Mozilla developer Nicholas Nethercote shared some numbers in July when a Firefox Nightly build was released with the fixes:
For example, on the above-mentioned “extreme example” (a.k.a. the Vim Color Scheme Test) memory usage dropped by 3.62 MiB per document. There are 429 documents on that page, which is a total reduction of about 1,550 MiB, reducing memory usage for that page down to about 450 MiB, which is not that much more than when AdBlock Plus is absent. (All these measurements are on a 64-bit build.)
I also did measurements on various other sites and confirmed the consistent saving of ~3.6 MiB per document when AdBlock Plus is enabled. The number of documents varies widely from page to page, so the exact effect depends greatly on workload. For example, for one of my measurements I tried opening the front page and four articles from each of nytimes.com, cnn.com and bbc.co.uk, for a total of 15 tabs. With Cameron’s patches applied Firefox with AdBlock Plus used about 90 MiB less physical memory, which is a reduction of over 10%.
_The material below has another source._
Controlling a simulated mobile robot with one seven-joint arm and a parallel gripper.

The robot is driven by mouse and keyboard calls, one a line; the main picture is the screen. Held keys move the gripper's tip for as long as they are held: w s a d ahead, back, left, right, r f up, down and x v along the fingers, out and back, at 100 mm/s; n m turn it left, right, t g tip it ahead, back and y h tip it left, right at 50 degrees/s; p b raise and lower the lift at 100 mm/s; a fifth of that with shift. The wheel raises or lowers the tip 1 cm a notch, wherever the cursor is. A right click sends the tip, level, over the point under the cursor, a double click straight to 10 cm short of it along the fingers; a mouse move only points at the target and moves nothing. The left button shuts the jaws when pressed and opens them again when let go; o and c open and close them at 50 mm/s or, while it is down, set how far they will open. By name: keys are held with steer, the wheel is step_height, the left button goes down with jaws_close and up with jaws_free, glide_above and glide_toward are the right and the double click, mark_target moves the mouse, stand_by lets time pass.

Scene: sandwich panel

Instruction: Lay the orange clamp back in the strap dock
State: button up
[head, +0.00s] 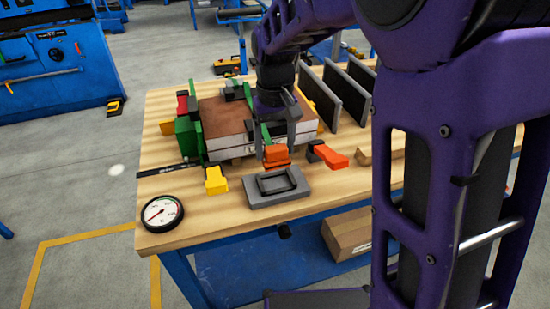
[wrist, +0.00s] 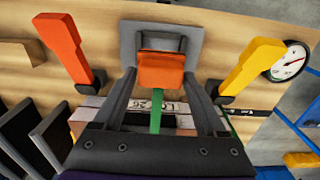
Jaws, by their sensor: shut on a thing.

Even when AdBlock Plus is not enabled this change has a moderate benefit. For example, in the Vim Color Scheme Test the memory usage for each document dropped by 0.09 MiB, reducing memory usage by about 40 MiB.
Your mileage will of course vary depending on your computer and the sites you visit. These improvements have been trickling down since July’s Nightly build, first to Firefox Developer Edition, then to Firefox Beta, and now to the latest stable version. This is a huge win for both Mozilla and Adblock Plus, as Firefox now uses “about the same amount of memory” whether you’re running the most popular add-on or not.
Many Firefox users will gladly use more memory to block ads, but now they don’t have to use nearly anywhere as much.